The Michigan Model
of World Production and Trade

DESCRIPTION

The Michigan Model of World Production and Trade is a computable general equilibrium (CGE) modeling framework originally developed starting in the mid 1970s by Alan Deardorff and Robert Stern at the University of Michigan. It was intended for the purpose of analyzing the microeconomic employment effects in 29 sectors of the world's major countries due to the Tokyo Round of Multilateral Trade Liberalization. Initially including 18 industrialized countries, it was soon expanded to include an additional 16 newly industrizing and developing countries. In this 34-country version it became known as the Michigan Model of World Production and Trade (not to be confused with another "Michigan Model," the Michigan Quarterly Econometric Model of the United States economy built and maintained by the Research Seminar in Quantitative Economics).

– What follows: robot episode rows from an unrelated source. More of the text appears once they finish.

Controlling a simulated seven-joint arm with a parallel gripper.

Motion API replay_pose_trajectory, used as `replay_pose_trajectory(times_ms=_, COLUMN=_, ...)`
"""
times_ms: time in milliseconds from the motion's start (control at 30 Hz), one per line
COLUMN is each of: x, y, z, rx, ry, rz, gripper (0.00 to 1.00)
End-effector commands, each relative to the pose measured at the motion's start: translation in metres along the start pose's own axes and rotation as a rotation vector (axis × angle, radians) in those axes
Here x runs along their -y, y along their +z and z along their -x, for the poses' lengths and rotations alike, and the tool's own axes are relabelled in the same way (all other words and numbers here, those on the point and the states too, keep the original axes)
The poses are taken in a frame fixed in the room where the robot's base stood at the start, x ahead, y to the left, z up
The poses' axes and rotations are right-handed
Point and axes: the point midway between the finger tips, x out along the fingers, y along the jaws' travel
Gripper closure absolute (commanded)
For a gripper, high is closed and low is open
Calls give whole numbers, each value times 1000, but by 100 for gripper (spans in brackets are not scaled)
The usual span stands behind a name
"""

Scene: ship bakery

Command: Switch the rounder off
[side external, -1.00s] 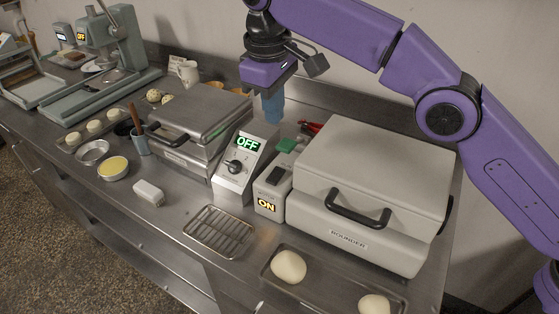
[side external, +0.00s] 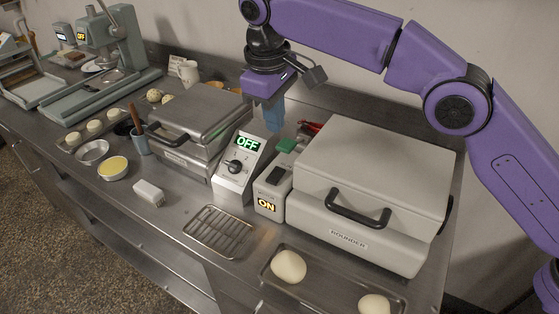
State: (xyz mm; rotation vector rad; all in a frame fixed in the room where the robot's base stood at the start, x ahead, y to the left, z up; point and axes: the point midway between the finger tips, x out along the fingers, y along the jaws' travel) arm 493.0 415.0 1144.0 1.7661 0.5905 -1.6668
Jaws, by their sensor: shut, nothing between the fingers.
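The rounder (side external: 368,190) is a large pale box with a closed lid, a black front handle and a "ROUNDER" label, at the right of the bench. A narrow switch box (side external: 270,193) stands against its left side, with a dark rocker switch on its sloped top and a lit yellow "ON" display (side external: 266,205). A green block (side external: 287,145) shows at the back of this box. My gripper (side external: 273,122) points down with blue fingers, shut and empty, just behind and left of the green block. It looks above the bench; its exact height is unclear.
A grey unit with a knob (side external: 235,167) and a green "OFF" display stands left of the switch box, beside a closed press (side external: 190,122). A wire rack (side external: 219,232) and a tray with dough balls (side external: 268,274) lie in front. Red-handled items (side external: 311,127) lie behind.

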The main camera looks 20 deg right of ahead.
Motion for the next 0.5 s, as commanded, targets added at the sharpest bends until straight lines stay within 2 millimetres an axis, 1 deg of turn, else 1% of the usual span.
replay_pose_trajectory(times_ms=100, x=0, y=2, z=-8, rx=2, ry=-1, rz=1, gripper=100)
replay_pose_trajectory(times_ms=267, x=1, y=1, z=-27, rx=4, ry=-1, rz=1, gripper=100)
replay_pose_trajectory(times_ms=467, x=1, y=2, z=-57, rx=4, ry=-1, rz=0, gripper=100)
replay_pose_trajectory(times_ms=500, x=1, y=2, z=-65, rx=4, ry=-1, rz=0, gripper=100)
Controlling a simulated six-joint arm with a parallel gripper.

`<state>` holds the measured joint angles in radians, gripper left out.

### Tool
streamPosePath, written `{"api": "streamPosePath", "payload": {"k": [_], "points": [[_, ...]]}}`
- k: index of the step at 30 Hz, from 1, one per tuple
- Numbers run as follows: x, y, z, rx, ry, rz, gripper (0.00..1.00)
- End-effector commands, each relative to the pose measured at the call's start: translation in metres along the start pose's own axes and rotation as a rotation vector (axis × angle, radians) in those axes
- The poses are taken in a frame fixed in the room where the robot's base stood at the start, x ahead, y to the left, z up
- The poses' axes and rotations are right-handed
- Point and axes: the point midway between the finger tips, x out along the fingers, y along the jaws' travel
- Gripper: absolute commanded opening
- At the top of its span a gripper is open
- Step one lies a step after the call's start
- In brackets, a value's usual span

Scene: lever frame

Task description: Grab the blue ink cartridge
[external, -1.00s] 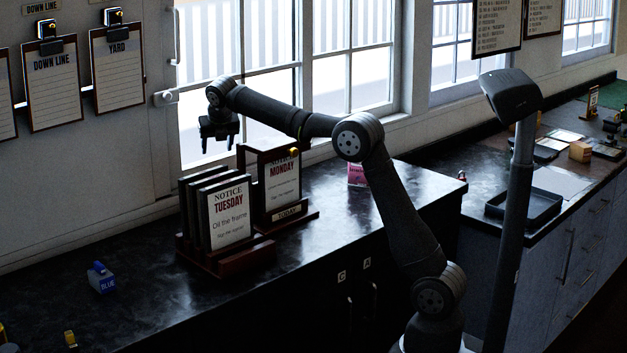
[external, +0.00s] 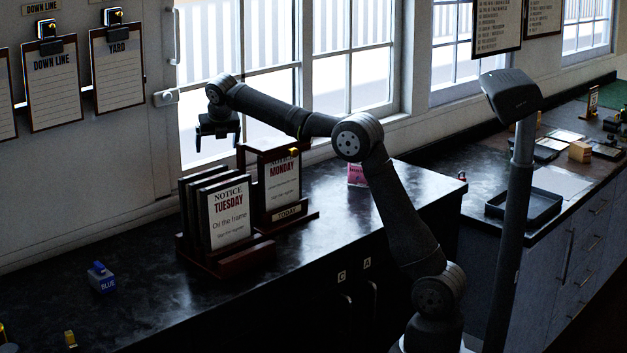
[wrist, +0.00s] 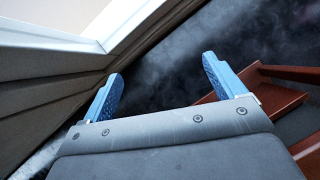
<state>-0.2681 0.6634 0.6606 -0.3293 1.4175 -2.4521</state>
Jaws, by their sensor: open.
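My gripper (external: 216,148) is high above the counter, in front of the window and above the notice holder, up and to the right of the cartridge. In the wrist view my gripper (wrist: 163,85) has its two blue fingers wide apart with nothing between them. The cartridge does not show in the wrist view.
A wooden holder with notice boards (external: 229,213) stands below my gripper, and a reddish wooden edge (wrist: 285,73) shows in the wrist view. A yellow-topped item (external: 70,339) sits at the lower left. The counter (external: 170,275) right of the cartridge is clear.

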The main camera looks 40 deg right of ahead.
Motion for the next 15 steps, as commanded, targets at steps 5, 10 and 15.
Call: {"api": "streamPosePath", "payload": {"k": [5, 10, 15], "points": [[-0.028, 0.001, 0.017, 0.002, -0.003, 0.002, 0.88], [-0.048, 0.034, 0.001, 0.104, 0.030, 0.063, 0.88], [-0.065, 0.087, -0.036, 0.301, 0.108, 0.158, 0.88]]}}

The model was used for a variety of purposes in addition to the Tokyo Round, including analyzing the effects of exchange rate changes, the structure of protection, and scenarios of trade liberalization leading up to the Uruguay Round. Published papers on these and other topics were collected into two books published in 1986 and 1990.

In the late 1980's, Robert Stern collaborated with Drusilla Brown of Tufts University to construct a model of the United States and Canada for the purpose of analyzing the effects of the US-Canada Free Trade Agreement. They started with the structure of the Michigan Model, but extended its equations to include features of the New Trade Theory: imperfect competition, increasing returns to scale, and product differentiation. Shortly after, joined again by Alan Deardorff, they expanded this model to include first four and then eight countries and country groups that could be selected in different combinations from the 34-country Michigan Model database. This model, which we now call the Michigan Brown-Deardorff-Stern (BDS) Model, retains the features of the new trade theory introduced by Brown and Stern. Various versions of it have been used to analyze the effects of a variety of policy scenarios, most dealing with actual and potential preferential trading arrangements such as the North American Free Trade Agreement (NAFTA). Papers dealing with these topics have been published in a variaty of books and journals.